> **What to produce**
Would you repeat the listing exactly but omit every picture?

> **Dataset section**
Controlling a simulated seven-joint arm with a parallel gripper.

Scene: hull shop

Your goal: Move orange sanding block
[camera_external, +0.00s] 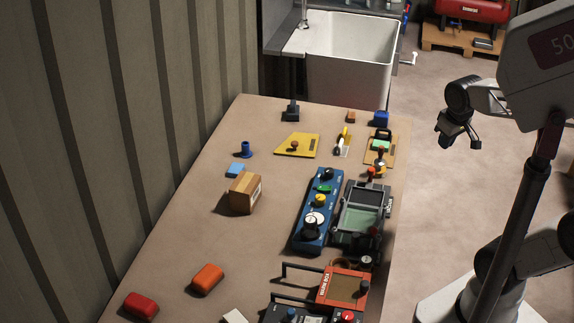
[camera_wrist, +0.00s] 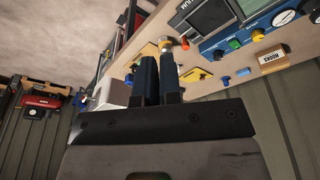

> **Answer**
Controlling a simulated seven-joint arm with a parallel gripper.

Scene: hull shop

Your goal: Move orange sanding block
[camera_external, +0.00s] 
[camera_wrist, +0.00s] 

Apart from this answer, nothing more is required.